By Pianpian Wang
Since the 1970s, Earth Day has blossomed into a global day of action. Today, there are nearly 200 countries taking part in this day bringing attention to environmental problems that the earth is facing.
This year, Carbon Credit Capital (“CCC”) organized and participated in a few events to engage with the public on incorporating more sustainable lifestyles. In partnership with Good Clean Love, we held our first talk live on Instagram promoting a healthy sex life. This year also marks our second year as a partner with Earth Day Initiative. With this partnership, we advocated that vendors and attendees offset their carbon emissions caused by attending Earth Day New York 2019 at Union Square. During Earth Day Week, I had the opportunity to talk with several people and found some concerned about climate change or other environmental issues. Personally, I cannot stop thinking about how many will remain concerned but inactive after this week or who will realistically take action.
Most environmental problems do not affect people’s everyday lives. Therefore, Earth Day cannot be celebrated year-round unless we create a connection between the two. In this article, I will share observations on how to engage the public to take action.
We Need to Create Win-Wins
One motive that prompts the majority of people to do things is “I want to do it.” Generally speaking, if people feel good about doing something, or they can get benefits in return, they are more likely to say “I want to do it.” This hypothesis is a crucial foundation to create win-win solutions to environmental problems.
Here is an example to demonstrate a win-win situation. To respond to a trend that more and more people demand environmentally-friendly products, a company decides to make its products green without a significant price hike. When this product is presented with other ordinary counterparts, it is very likely that consumers will pick the green product. In this context, the company will sell more products than its competitors, which will motivate more companies to care about their products’ environmental impact.
In practice, there are many examples that utilize market mechanisms to create win-win situations. For example, it saves more energy (and money) if we switch to LED lights, therefore the adoption rate of LED lights continues to increase in recent years. Another example is voluntary carbon credits. We can spend 50 cents a day to purchase carbon credits to mitigate our personal carbon footprint, and the money will be used to support low carbon projects. The essence of “I want to do it” is to make being green an economical option for individuals and businesses.
We Have to Make it Obligatory
The legal obligation is another cause to force people and businesses to take rightful actions. In particular, for those industries who are pollution intensive, they have to keep the harm to the environment within legitimate ranges.
Laws and regulations are usually laggy, therefore, we have to revisit them regularly to make sure the standards are up to date and the regulations can deal with the changing environment. Due to the fact that climate change impacts are very dynamic and have already brought challenges to the traditional legal framework (silo-based oriented), many countries are speeding up to revise the existing laws and regulations. For example, the UK requires that a company should disclose information about emissions of greenhouse gases (GHGs) from activities for which the company is responsible and a strategic plan to improve the status-quo. China is gearing up to force its publicly listed companies to disclose environmental information by 2020.

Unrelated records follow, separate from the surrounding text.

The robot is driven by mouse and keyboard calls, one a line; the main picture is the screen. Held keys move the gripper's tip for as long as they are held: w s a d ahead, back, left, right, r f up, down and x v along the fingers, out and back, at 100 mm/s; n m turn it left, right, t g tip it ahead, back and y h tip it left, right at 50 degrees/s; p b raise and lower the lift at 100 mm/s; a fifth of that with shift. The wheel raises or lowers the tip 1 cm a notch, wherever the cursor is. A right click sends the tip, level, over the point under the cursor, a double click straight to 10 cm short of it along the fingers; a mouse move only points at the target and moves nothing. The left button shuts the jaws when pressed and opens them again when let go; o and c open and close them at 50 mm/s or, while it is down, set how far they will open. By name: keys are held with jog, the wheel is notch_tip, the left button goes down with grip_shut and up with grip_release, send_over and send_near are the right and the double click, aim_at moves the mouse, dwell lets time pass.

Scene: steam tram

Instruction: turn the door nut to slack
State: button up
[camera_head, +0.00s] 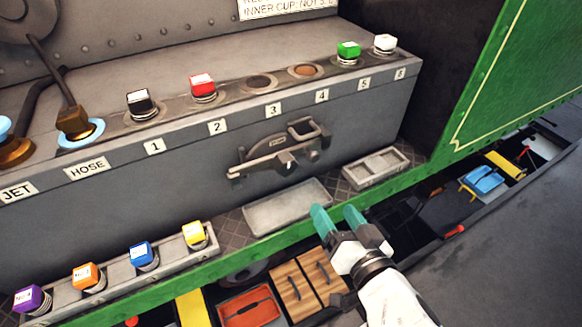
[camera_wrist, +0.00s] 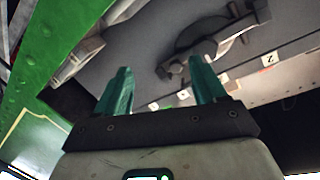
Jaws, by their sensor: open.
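A dark metal latch assembly (camera_head: 262,158) with a bar and bracket is mounted on the grey front panel, below labels 3 and 4. A small pale nut-like piece (camera_head: 290,162) shows on it, but I cannot tell whether this is the door nut or how tight it is. In the wrist view the latch (camera_wrist: 205,38) shows beyond my fingertips, toward the upper right. My gripper (camera_head: 336,214) is open and empty, with teal fingers, below and right of the latch and apart from it. In the wrist view its fingers (camera_wrist: 164,82) stand apart with nothing between them.
A grey shallow tray (camera_head: 288,207) and a smaller divided tray (camera_head: 376,167) lie on the ledge below the panel. Several coloured caps stand in a rack (camera_head: 120,268) at lower left. A green edge (camera_head: 240,248) runs along the ledge. Tool boxes (camera_head: 250,307) lie below.

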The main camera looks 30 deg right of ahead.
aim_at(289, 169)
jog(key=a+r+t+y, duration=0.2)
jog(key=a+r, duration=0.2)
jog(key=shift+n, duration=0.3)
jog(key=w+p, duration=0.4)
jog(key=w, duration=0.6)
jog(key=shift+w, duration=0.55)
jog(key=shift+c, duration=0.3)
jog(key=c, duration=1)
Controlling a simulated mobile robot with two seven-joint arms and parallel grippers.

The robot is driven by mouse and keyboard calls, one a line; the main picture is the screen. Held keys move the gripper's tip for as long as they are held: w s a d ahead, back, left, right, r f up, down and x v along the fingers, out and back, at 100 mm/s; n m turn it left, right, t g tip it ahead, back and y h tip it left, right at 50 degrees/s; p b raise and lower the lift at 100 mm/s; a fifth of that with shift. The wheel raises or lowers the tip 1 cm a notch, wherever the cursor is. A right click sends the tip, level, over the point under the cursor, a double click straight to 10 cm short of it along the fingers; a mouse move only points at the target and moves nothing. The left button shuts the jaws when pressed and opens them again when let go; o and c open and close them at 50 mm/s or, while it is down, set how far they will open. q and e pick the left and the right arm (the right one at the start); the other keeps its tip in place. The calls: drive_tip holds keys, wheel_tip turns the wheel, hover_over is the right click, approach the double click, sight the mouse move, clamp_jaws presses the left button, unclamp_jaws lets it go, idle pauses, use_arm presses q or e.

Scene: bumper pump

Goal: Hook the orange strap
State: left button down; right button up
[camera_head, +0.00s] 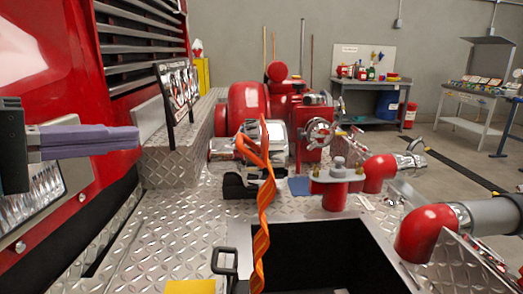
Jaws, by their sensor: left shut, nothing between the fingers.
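The orange strap (265,205) loops at its top against the silver cylinder of the red pump (250,104). It hangs down, twisted, past the left part of a dark rectangular opening and runs to the bottom of the view. My left gripper (136,139) is at the far left, in front of the red truck side. Its purple-grey fingers point right and are shut and empty. It is well apart from the strap. A black loop-shaped bracket (225,262) stands left of the strap's lower part. My right gripper is not in view.
The dark opening (320,255) lies in the diamond-plate deck (165,225). Red pipe elbows (428,230) and a red valve fitting (335,185) stand to the right. A yellow block (192,287) is at the bottom. Workbenches (370,83) stand far back.

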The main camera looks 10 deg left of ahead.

There is still room for regulations to make a strong push to achieve more ambitious carbon emission reduction goals, to develop adaptation measures and to increase the capacity of risk management in the context of climate change
We Can Start from Education
At this stage, education is the best entry point to make Earth Day every day. It does not only fill the public’s knowledge gaps on why they should care about climate change or other environmental issues, but also lets them know how they can help.
It reminds me of a lady I talked to at the Earth Day event held in Union Square. I explained to her the carbon emissions generated from an event. For example, the live music that she enjoyed consumes electricity and electricity generation needs to burn fossil fuels, and fossil fuels, as we all known, have carbon emissions. Let alone the brochure she got, the free samples she tried, and the free gifts she received from the event, and all of these involve a lot of manufacturing processes, which emits carbon emissions. She was surprised by these facts and decided to support low carbon projects that help remove carbon emissions from the atmosphere by offsetting her event attendance. In the end, she asked me if she can mitigate her travels’ carbon emissions too. This story shows that people are willing to take action when they are aware of what is going on.
With more education, people can understand what is a healthy lifestyle that is good for themselves and the planet; businesses can understand a sustainable path is more cost-effective in the long term. If we can make such learning as deep as possible, the understanding of the connection between people’s everyday lives and environmental problems will be strengthened, and eventually, Earth Day will be every day.